BİR “EY!” SESLENİŞ de BİZDEN OLSUN…
Biz normal, vasat, sıradan insanlar hiç muktedirler gibi konuşup, onlar gibi düşünüp, yöneticiler gibi bağırabilir miyiz? Aslında biz kim onlar kim? Neden derseniz, öncelikle haddimizi biliriz, bilmediğimiz anda da zaten bildirirler haddimizi bize…
Şimdi madde madde yazarak konuyu açıklığa kavuşturalım;
20 yıldır ülkeyi yöneten bir kadro var. (aslında tek kişilik bir kadro mu demeliydim!) yeri geldiğinde taşı gediğine koyan, yeri gelmese de parmağını hep sallayan, yerli yersiz “bizim sabrımızı test etmeyin” diye bağıran, arada sırada “Ey Batı!” diye celallenen, “batı sana diyorum” derken “doğu sen anla” demeye getiren güçlü bir kadro bu!
Bu manzarayı ve özet bilgileri garipsediniz mi? Asla! Tam tersine alıştık! Üstelik pek yakında daha neler göreceğiz sinyallerini de aldık!

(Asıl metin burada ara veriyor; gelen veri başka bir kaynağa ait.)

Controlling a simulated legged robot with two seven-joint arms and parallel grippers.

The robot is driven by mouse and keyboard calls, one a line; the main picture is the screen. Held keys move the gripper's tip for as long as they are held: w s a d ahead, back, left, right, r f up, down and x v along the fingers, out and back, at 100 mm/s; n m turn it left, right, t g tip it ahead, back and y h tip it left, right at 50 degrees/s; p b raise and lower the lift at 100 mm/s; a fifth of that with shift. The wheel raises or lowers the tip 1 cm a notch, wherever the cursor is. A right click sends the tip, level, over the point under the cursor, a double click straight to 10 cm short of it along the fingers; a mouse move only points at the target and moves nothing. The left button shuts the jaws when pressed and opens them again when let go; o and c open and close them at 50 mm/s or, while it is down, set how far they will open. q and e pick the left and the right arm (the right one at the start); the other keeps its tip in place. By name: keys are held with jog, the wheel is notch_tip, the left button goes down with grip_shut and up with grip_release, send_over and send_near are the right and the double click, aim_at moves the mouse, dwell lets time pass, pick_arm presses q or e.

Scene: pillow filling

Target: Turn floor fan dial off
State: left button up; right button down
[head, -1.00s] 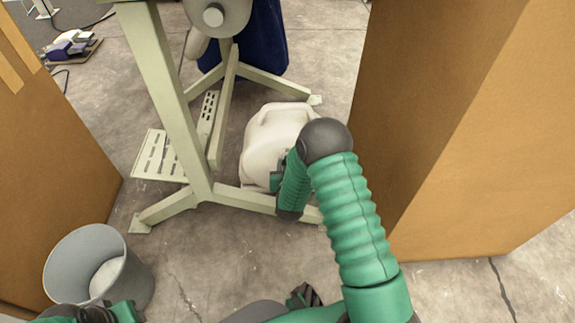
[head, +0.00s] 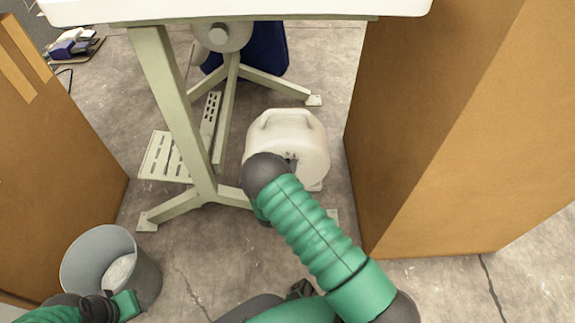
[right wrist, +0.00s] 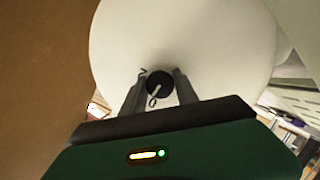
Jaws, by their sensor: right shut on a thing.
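The floor fan (head: 290,135) is a white rounded housing with a handle on top, standing on the floor by the table legs. In the right wrist view its pale round face (right wrist: 200,40) fills the top middle. The dial (right wrist: 158,84) is a small dark round knob with a light pointer on it, and small dark marks sit around it. My right gripper (right wrist: 158,90) has its two grey fingers on either side of the dial, shut on it. In the head view my right arm hides most of this gripper. My left gripper (head: 98,307) is at the bottom left, partly cut off.
A table (head: 300,8) on pale metal legs stands over the fan's area, with a slotted pedal plate (head: 162,158) below. Brown panels (head: 440,120) stand at right and left. A grey bin (head: 75,265) stands at lower left. Concrete floor is clear in front.

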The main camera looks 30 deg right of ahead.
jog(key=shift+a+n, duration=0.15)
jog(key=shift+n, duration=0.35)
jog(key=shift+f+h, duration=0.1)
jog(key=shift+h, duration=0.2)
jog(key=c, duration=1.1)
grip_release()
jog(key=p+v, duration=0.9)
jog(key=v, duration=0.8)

Sırayla gidersek; 15 Temmuz’dan beri sarsıntılar bitmedi.33 bin öğretmen ihraç edildi. 140 bin kamu görevlisi hakkında işlem yapıldı. 100 bin memur kamudan atıldı. 9 bin polis işten çıkarıldı. 500’e yakın akademisyen kürsüsünden uzaklaştırıldı. 167 gazeteci hapiste. Hapishanelerde yer kalmadı. Daha arkası var mı? Bilmiyoruz. Aslında kimse bilmiyor, günü gelince öğreneceğiz. Yaşayarak göreceğiz…

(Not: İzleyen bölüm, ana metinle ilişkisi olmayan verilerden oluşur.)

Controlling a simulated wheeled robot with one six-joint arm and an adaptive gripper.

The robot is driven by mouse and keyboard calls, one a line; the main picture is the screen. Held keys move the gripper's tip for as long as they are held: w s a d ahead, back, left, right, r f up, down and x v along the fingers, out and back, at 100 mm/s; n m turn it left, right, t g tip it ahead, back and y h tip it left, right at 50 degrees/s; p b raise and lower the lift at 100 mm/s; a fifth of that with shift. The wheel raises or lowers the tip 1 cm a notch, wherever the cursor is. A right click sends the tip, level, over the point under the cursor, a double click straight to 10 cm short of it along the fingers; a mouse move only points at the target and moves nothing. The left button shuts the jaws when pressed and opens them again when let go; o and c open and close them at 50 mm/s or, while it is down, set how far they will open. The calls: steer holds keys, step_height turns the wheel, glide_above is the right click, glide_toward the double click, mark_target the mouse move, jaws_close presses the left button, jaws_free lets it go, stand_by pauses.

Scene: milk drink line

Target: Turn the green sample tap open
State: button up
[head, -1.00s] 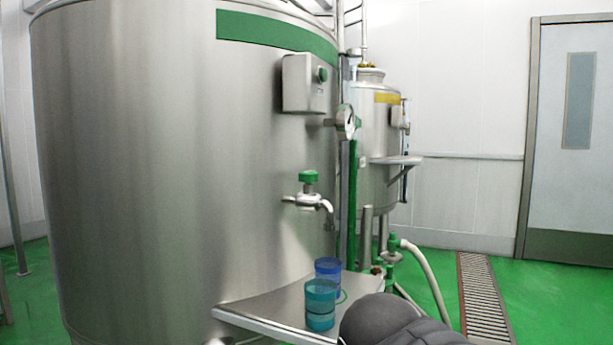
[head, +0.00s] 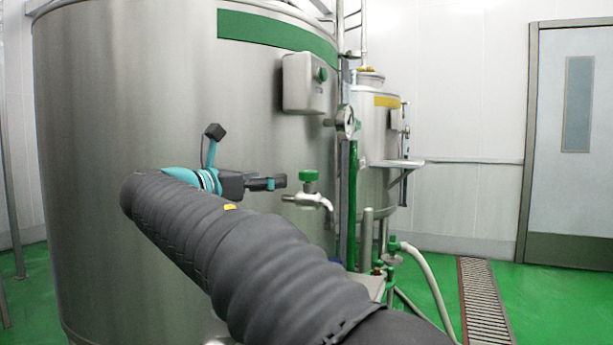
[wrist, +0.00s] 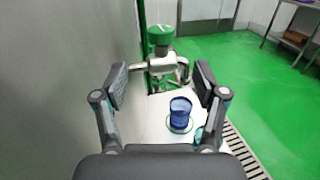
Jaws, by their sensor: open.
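The green sample tap (head: 309,182) sticks out of the side of the big steel tank, with a green knob on top and a metal spout bent down to the right. My gripper (head: 276,182) is just left of the tap in the head view, pointing at it. In the wrist view the tap's green knob (wrist: 160,36) stands upright ahead of my gripper (wrist: 160,78). The fingers are apart and nothing is between them. The tap body (wrist: 162,66) shows beyond the fingertips.
The steel tank (head: 120,100) is close beside my arm. A floor drain (head: 486,300) and a door (head: 575,130) are to the right.

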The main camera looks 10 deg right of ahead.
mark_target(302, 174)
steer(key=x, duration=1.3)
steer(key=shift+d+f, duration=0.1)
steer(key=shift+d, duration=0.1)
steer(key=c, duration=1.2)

AKPM var ya! Son kararıyla bizi yeniden denetime tabi tutacakmış, siyasi ve hukuksal planda gözetim sürecine alacakmış. Merkel, konunun takipçisiymiş. Strazburg Ankara’yı bekliyormuş.

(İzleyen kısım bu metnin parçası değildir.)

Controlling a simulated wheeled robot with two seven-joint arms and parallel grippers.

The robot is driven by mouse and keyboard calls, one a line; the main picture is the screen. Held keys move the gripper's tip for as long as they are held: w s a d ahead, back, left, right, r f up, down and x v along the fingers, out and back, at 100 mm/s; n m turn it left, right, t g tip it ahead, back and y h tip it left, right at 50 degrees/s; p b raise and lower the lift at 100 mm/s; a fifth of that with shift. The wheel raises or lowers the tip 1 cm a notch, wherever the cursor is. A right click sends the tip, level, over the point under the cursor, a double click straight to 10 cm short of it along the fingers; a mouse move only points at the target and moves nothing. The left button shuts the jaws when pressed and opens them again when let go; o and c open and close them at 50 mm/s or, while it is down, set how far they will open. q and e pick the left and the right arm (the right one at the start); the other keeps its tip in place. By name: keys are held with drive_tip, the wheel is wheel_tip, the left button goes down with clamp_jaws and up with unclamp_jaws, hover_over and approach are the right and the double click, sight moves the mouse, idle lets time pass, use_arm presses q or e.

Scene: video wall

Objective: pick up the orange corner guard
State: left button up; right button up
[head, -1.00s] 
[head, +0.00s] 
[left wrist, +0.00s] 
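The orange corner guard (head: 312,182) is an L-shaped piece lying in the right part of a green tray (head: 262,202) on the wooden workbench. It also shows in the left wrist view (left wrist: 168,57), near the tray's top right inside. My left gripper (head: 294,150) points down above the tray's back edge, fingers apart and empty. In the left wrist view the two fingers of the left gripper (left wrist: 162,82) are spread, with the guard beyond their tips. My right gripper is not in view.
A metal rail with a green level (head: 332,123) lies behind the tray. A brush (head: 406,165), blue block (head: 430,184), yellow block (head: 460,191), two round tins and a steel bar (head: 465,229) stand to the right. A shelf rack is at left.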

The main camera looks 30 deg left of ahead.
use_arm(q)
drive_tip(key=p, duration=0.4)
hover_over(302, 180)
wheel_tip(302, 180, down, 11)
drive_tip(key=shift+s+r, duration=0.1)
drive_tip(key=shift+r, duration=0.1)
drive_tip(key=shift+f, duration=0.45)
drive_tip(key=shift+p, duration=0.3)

Eee bizim elimiz de armut toplamıyor! Onların aklını başından alacak her atağa hazırız. Mesela kendimize yeni uçak aldık. Bu demektir ki bizim de gözümüz sizin üstünüzde olacak Ey Batı! Bizim şanımız yürüdükçe sen çatlamaya devam edeceksin…
Unutma Ey Batı! Tunus’tan 78 milyon dolara aldığımız uçağın işlemleri tamamlandı. 56 koltuklu, 140 metrekare kabin alanı olan yeni uçağımız tüm noktalara duraksız ulaşabiliyor. İçinde toplantı salonu, çalışma ofisi, ikram bölümü ve sosyal alan ve yatak odası var. Sen çatlamaya devam et, daha neler alacağız kendimize…
Bu özet yazıyla batıya önce genel resmi anlatalım dedik. Şimdi kalkar batı bize nereden nereye der mi? Bilmiyorum. Bildiğim biz batıya şunu diyebiliriz. İç rahatlığıyla dilinizde bir yanma, içinizde bir burukluk hissetmeksizin aldığınız kararı uygulayın bakalım! EY batı!
Hele Erdoğan o bildik ve tanıdık tavrıyla apar topar genel başkanlık koltuğuna otursun, partisinin dizginlerini eline alsın, sarayını gayri resmi değil resmen AKP’li yapsın.
Sen gününü göreceksin Ey AKPM! Unutma bizim veremeyeceğimiz cevap da yok, hesap da!